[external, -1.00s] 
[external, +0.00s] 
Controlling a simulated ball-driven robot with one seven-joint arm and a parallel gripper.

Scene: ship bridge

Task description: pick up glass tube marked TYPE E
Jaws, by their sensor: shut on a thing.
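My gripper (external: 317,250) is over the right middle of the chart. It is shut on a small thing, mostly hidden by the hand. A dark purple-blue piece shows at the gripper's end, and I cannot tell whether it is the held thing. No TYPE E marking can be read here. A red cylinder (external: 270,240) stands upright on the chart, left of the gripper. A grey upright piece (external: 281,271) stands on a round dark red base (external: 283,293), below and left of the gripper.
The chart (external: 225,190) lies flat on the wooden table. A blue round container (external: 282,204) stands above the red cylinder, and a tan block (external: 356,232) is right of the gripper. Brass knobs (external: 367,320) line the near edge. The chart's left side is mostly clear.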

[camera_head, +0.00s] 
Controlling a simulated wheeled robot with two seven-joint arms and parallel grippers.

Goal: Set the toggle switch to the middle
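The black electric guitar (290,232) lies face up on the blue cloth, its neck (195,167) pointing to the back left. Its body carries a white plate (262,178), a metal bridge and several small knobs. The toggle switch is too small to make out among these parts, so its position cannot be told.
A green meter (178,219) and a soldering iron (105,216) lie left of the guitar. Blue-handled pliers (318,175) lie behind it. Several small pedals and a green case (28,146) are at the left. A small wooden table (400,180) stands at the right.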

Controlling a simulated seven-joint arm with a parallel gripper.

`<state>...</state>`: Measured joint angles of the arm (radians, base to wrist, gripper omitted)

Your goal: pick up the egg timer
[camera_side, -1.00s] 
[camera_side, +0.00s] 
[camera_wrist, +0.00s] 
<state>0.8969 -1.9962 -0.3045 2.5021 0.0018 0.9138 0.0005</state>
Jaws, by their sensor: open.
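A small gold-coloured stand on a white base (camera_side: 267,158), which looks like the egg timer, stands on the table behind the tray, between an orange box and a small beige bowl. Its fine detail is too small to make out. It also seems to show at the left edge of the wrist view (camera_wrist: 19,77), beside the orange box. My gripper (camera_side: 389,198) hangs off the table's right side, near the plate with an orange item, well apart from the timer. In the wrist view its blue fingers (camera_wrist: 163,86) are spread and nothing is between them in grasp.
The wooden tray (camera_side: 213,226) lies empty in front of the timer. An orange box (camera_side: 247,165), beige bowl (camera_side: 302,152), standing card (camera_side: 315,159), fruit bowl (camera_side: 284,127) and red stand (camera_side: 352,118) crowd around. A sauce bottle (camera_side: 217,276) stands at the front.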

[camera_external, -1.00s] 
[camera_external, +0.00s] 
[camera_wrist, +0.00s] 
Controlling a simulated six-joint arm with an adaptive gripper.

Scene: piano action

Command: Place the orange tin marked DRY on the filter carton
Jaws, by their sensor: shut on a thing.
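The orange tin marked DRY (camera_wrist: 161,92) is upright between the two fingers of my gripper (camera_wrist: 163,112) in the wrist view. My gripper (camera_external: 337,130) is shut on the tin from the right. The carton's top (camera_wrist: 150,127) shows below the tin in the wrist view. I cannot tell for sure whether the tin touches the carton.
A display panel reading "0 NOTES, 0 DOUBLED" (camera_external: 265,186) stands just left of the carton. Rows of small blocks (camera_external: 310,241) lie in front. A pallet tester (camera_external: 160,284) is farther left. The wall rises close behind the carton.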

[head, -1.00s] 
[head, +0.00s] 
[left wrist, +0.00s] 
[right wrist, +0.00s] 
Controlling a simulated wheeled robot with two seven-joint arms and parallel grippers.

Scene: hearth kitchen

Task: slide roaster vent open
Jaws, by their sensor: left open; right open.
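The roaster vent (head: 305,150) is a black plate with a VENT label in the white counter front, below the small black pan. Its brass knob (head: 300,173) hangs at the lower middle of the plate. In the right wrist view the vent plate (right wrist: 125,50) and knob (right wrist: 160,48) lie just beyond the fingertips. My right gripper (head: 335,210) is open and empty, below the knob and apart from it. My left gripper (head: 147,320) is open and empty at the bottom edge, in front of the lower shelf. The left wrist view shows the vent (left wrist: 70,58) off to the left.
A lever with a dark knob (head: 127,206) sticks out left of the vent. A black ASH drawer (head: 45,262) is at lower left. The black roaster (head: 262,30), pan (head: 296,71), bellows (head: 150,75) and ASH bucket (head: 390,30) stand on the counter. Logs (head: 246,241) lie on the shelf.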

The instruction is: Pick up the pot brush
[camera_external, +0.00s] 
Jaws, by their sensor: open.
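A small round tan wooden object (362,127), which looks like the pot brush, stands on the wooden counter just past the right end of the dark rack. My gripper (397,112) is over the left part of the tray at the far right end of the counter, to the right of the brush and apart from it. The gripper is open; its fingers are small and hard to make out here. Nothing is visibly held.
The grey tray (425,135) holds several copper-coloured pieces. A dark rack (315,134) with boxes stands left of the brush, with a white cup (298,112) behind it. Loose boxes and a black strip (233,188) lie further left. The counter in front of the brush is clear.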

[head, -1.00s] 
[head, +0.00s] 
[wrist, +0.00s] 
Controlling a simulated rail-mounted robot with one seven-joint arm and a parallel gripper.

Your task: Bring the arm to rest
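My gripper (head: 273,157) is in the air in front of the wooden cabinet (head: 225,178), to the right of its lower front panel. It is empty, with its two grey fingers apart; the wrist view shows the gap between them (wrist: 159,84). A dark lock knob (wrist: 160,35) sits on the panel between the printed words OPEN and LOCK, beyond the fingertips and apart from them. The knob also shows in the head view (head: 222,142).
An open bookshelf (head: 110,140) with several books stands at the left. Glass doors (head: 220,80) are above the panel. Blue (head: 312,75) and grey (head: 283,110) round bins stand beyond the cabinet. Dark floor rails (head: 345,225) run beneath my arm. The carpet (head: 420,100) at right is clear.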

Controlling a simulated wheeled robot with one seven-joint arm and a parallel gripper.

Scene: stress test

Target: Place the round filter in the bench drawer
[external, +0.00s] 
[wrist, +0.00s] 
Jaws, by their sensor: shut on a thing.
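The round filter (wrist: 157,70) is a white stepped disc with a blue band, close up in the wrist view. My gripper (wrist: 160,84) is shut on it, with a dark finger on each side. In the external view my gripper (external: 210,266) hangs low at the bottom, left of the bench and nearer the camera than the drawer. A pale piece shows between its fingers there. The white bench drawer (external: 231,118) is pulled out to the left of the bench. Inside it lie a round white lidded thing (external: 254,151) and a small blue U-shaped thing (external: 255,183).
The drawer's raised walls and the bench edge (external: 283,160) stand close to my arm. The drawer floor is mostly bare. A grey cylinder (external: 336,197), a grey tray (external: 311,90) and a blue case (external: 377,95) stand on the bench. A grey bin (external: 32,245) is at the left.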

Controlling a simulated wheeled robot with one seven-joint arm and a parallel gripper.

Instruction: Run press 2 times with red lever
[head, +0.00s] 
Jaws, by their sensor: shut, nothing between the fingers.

-- -- --

--- WHAT IS EXPECTED ---
Retype exactly what runs from the line containing "Task description: pick" through the line containing "[camera_head, +0.00s]", both lines included, and stop there.

--- CORRECT ANSWER ---
Task description: pick up glass tube marked TYPE E
Jaws, by their sensor: shut on a thing.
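My gripper (external: 317,250) is over the right middle of the chart. It is shut on a small thing, mostly hidden by the hand. A dark purple-blue piece shows at the gripper's end, and I cannot tell whether it is the held thing. No TYPE E marking can be read here. A red cylinder (external: 270,240) stands upright on the chart, left of the gripper. A grey upright piece (external: 281,271) stands on a round dark red base (external: 283,293), below and left of the gripper.
The chart (external: 225,190) lies flat on the wooden table. A blue round container (external: 282,204) stands above the red cylinder, and a tan block (external: 356,232) is right of the gripper. Brass knobs (external: 367,320) line the near edge. The chart's left side is mostly clear.

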[camera_head, +0.00s] 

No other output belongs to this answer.